Regarding the findings for research questions 1, 2, 4 and 5, in the ubiquitous learning
environment, learners in the double mode group obtained higher grades on listening
comprehension test and had lower cognitive load than learners in the single mode
group. However, in the extended learning, there was no significant difference between
groups in English listening comprehension and cognitive load. This finding implied

that text could only temporarily enhance learners’ English listening comprehension,
lower learners’ cognitive load and cause the modality effect, but could not efficiently
help learners store knowledge in long term memory. This result was identical to the
findings by Diao et al. (2007). Furthermore, extended cognitive load tended to be low
for learners in the single mode group, but high for learners in the double mode group.
This event revealed that learners who learned with double mode tended to have a hard
time in accommodating themselves to the learning environment with single mode
(auditory only). Therefore, text is not an efficient support for listening training.
According to the present study findings, text could temporarily enhance learning
performance and lower cognitive load, but it could not efficiently help learners store
knowledge in long term memory. This result showed that text is not essential to
listening. Materials with an abundance of media presentations will not definitely
enhance learning performance, so it is important to utilise media appropriately and
take subject matter, learners’ proficiency and learners’ educational background into
account. Providing students an appropriate media presentation mode for learning will
reduce unnecessary cognitive load and efficiently help students build up schema.
Although text significantly enhances English listening comprehension, learning
without reviews is more difficult for learners to build up schema in long term memory.
So, instructors who teach English listening are encouraged to provide teaching
materials with double mode (simultaneous sound and text) for facilitating learners’
650 Australasian Journal of Educational Technology, 2011, 27(4)

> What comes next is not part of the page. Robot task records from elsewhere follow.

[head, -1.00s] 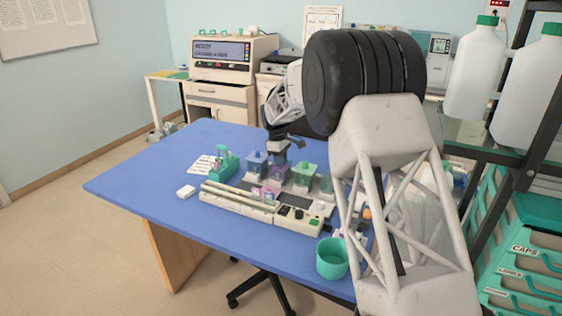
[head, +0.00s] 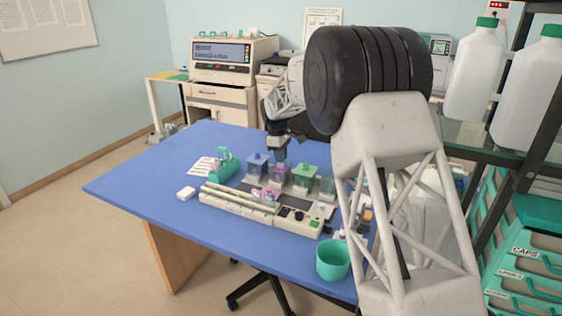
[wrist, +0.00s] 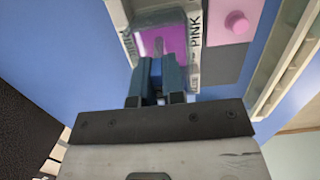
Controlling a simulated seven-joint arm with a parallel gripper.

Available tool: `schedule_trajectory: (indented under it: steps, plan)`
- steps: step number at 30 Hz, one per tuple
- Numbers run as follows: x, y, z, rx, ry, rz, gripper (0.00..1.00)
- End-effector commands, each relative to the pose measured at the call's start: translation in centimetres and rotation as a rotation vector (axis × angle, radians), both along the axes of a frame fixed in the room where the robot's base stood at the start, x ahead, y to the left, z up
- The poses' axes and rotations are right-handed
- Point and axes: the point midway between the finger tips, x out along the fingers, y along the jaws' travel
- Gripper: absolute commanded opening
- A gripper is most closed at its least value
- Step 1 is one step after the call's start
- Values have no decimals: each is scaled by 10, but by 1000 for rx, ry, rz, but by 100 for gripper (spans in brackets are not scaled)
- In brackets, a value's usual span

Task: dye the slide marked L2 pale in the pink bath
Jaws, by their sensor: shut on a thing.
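My gripper (wrist: 157,82) is over the pink bath (wrist: 195,40), whose side reads PINK in the wrist view. Its jaws are shut on a thin, pale slide (wrist: 158,46) that shows against the purple-pink liquid; its mark cannot be read, and I cannot tell how deep it sits. In the head view my gripper (head: 280,153) points down above the pink bath (head: 279,173), between the blue-lidded and green-lidded baths. A pink lid with a round knob (wrist: 237,22) lies beside the bath in the wrist view.
The blue-lidded bath (head: 256,164) and green-lidded bath (head: 304,176) stand close on either side. A green rack (head: 222,166) is at left, and a long pale device (head: 238,206) lies in front. A teal cup (head: 332,260) stands near the table's front edge.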

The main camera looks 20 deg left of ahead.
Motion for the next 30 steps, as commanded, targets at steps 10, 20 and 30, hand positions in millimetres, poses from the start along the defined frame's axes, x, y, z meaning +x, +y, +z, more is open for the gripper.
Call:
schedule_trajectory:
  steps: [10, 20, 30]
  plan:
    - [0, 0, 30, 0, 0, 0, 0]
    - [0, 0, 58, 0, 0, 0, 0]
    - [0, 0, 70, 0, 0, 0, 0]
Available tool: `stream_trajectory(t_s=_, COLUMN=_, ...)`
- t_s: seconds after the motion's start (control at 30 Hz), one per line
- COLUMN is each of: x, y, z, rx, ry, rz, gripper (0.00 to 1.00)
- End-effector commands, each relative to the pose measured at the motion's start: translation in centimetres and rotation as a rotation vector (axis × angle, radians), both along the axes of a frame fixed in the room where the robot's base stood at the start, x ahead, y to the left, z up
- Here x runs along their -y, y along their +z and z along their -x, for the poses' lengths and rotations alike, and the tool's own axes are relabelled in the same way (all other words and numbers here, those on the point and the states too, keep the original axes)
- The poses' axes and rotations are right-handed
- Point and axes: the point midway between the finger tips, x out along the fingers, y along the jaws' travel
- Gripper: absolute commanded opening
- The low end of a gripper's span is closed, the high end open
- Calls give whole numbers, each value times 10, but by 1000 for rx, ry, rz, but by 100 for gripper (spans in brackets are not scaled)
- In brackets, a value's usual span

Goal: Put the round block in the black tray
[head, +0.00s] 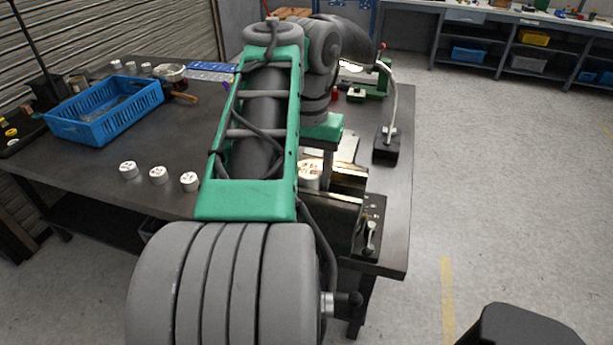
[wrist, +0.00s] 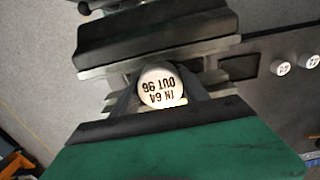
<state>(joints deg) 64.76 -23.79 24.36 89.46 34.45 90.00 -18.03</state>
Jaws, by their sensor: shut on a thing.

listening comprehension. After the listening class is over, instructors should provide
review materials with single mode (sound only) for assisting students to build up
schema.
English listening comprehension and cognitive load showed a significant negative
correlation. Based on some relevant studies (Pawley et al., 2005; Paas et al., 2003),
extraneous cognitive load can be lowered by appropriate instructional designs and
learning activities. So, instructors should pay much attention to the impact of cognitive
load because learners without unnecessary information in the working memory learn
more efficiently.

The comparisons among single mode, double mode and triple mode, such as sound,
text and image, with different learning environments, including traditional learning
and multimedia digital learning, could be included in future studies. Also, the
presentation modes of text can be further categorised into synchronisation and non-
synchronisation to examine the effect of text presentation mode on learning
performance and cognitive load. For cognitive load, extraneous cognitive load can be
lowered by instructional design choices, so it is appropriate to be a dependent variable
in the experiment. Therefore, the present study focused only on examining the effect of
two different presentation modes on extraneous cognitive load. Intrinsic cognitive load
and germane cognitive load could be considered as the other dependent variables in
future studies.
Learners’ prior knowledge or proficiency would be an important factor for
determining an appropriate media presentation mode for learners (Chung, 2008).
English proficiency was a covariance in the present study. Prior knowledge or learners’
characteristics, such as learning styles and media preference, could be other
independent variables in a future study. Furthermore, the interaction between learners’
prior knowledge and media presentation mode and its effects on learning performance
and cognitive load with two-way ANOVA are suggested for future research.
The ubiquitous learning activity in the present study was held outdoors, so for some
students, listening comprehension would be influenced negatively by the crowd,
weather or other external factors. Researchers could include holding outdoor learning
activities on campus in the future research. If researchers conduct the learning activity
in a public place, selection of a quiet day may be best, to minimise unexpected
interruptions.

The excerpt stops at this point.